On the minus side, the development has been slow, with major breaking changes happening along the way. And in the latest version, the open-source version has been a bit hobbled. In particular, it doesn't support global secrets, so every project to be built has to be created and managed separately. This is not just if it needs build secrets (such as to access private Go packages, NPM modules, Ruby gems, etc.), but it's obviously also required to authenticate with a container registry. We decided to skip that since it means duplicating the same secrets for every single application. We actually reached out to the Drone guys to ask about enterprise pricing, but they didn't respond (!).
(At the moment we're back to building with Semaphore, which is a hosted solution similar to Travis. It's an old-hat CI system that spins up VMs, so it's slow and awkward to work with when it comes to Docker. But it's working okay at the moment.)
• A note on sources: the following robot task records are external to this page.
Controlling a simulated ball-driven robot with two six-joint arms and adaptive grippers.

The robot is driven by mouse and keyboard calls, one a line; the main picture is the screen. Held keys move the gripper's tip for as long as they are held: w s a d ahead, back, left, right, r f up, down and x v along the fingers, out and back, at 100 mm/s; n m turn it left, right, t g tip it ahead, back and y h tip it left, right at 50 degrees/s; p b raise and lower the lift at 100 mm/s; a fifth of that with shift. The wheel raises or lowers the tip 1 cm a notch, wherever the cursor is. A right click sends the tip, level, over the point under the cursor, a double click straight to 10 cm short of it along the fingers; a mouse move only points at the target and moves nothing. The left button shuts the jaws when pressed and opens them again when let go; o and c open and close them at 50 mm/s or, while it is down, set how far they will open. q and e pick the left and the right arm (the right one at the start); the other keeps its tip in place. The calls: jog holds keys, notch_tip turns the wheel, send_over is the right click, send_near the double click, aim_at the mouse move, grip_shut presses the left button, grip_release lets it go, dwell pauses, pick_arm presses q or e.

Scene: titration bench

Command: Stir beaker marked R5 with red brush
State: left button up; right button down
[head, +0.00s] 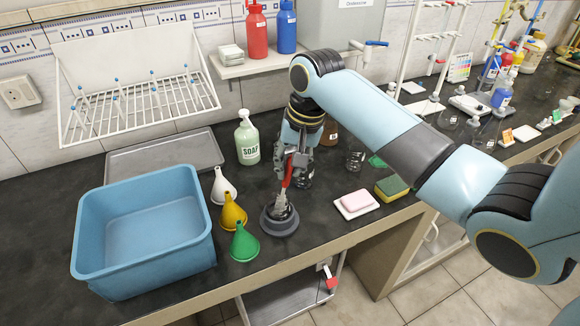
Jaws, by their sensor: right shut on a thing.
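My right gripper (291,170) is shut on the red brush (287,174), whose handle runs down between the fingers. The brush's lower end is at a dark grey round base (280,221) near the counter's front edge; I cannot tell whether it is inside or just above it. A clear glass vessel (355,160) stands to the right of the gripper. Another glass is partly hidden behind the gripper. I cannot read the mark R5 on any vessel. My left gripper is not in view.
A blue basin (140,279) stands at left. White (222,188), yellow (233,213) and green (243,243) funnels lie beside it. A soap bottle (247,143) stands behind. A pink soap bar (356,200) and a sponge (391,188) are right of the gripper.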

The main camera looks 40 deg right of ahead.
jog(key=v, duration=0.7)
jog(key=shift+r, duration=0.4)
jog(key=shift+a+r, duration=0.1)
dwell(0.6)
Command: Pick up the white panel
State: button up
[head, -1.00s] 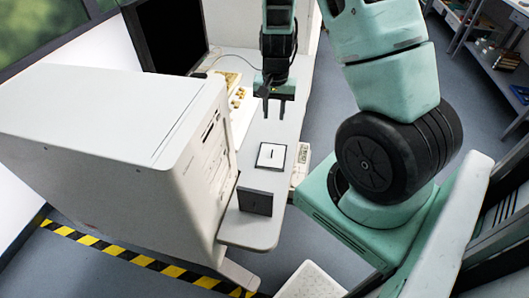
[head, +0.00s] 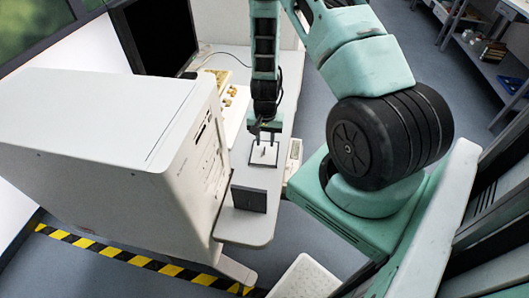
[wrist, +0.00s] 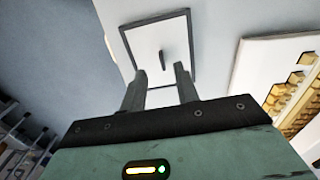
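The white panel (head: 257,160) is a flat white square with a dark border and a small upright grip in its middle. It lies on the pale table beside the beige computer case. In the wrist view the white panel (wrist: 144,42) is just ahead of my fingertips, with its dark grip between their lines. My gripper (head: 265,141) is over the panel, pointing down. In the wrist view my gripper (wrist: 160,72) is open, its two fingers apart with nothing between them. The fingers hide part of the panel's near edge.
The large beige computer case (head: 95,125) stands close on the left. A small dark upright plate (head: 249,199) stands in front of the panel. A keyboard (head: 232,92) and dark monitor (head: 158,35) are behind. A small pale device (head: 294,154) lies at the table's right edge.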

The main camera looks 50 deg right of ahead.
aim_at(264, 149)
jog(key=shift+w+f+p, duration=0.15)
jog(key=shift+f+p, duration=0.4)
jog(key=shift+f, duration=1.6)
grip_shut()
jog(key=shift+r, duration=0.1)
I've heard good things about GoCD [2], though. It's next on my list to investigate.
[1] https://drone.io
We have our own monitoring stack, though, so don't use the additional prometheus integrations
Great container-native pipelines and has good integration with Kubernetes, along with GKE specific hooks and the ability to run any kubectl command.
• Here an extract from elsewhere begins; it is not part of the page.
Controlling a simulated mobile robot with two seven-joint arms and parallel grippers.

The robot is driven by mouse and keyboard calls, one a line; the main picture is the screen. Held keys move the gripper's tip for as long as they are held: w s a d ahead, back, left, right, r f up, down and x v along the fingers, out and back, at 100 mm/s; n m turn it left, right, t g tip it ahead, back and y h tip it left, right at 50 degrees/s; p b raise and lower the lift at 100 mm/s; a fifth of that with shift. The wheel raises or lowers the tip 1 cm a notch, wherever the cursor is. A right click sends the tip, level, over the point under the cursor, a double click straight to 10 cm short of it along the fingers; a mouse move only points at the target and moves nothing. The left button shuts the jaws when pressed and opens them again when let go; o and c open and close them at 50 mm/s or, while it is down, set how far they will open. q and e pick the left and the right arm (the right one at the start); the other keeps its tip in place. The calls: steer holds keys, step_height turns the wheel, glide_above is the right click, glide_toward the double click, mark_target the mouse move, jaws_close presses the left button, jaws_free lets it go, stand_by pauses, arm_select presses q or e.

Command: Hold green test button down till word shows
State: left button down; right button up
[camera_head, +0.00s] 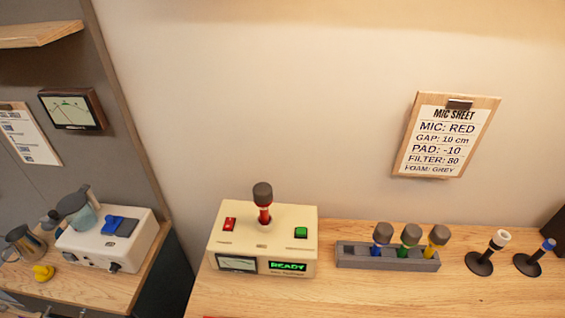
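The cream tester box (235,247) stands on the wooden counter at the lower middle. Its green button (301,232) is on the top right, and a red button (229,224) is on the top left. A red microphone with a dark grey head (263,203) stands upright in the middle of the top. The small display (287,267) on the front reads READY in green, beside a needle meter (236,263). Neither of my grippers is in view. Nothing touches the green button.
A grey rack (360,262) to the right holds blue, green and yellow microphones. Two stands (480,263) are further right. A mic sheet (447,138) hangs on the wall. A white box (100,245) and jugs are on the left counter. The counter before the tester is mostly clear.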

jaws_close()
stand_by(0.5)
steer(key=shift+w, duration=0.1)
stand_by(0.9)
One great k8s tool I like is kompose. It allows our devs a very similar interface around secrets, networks, volumes, etc.
It's actually the same root word as cybernetics. Meaning governance. Hence tools named like Helm etc.
I believe it's the root of words like 'captain' too. Maybe even related to Caesar / Kaiser via Latin.
https://www.infoq.com/news/2015/05/mesos-powers-apple-siri
I would be surprised if they haven't done a k8s PoC at the very least though.
>Big extra points if you have experience with orchestration technologies like: - Mesos/Mesosphere - Kubernetes - Docker [Swarm]"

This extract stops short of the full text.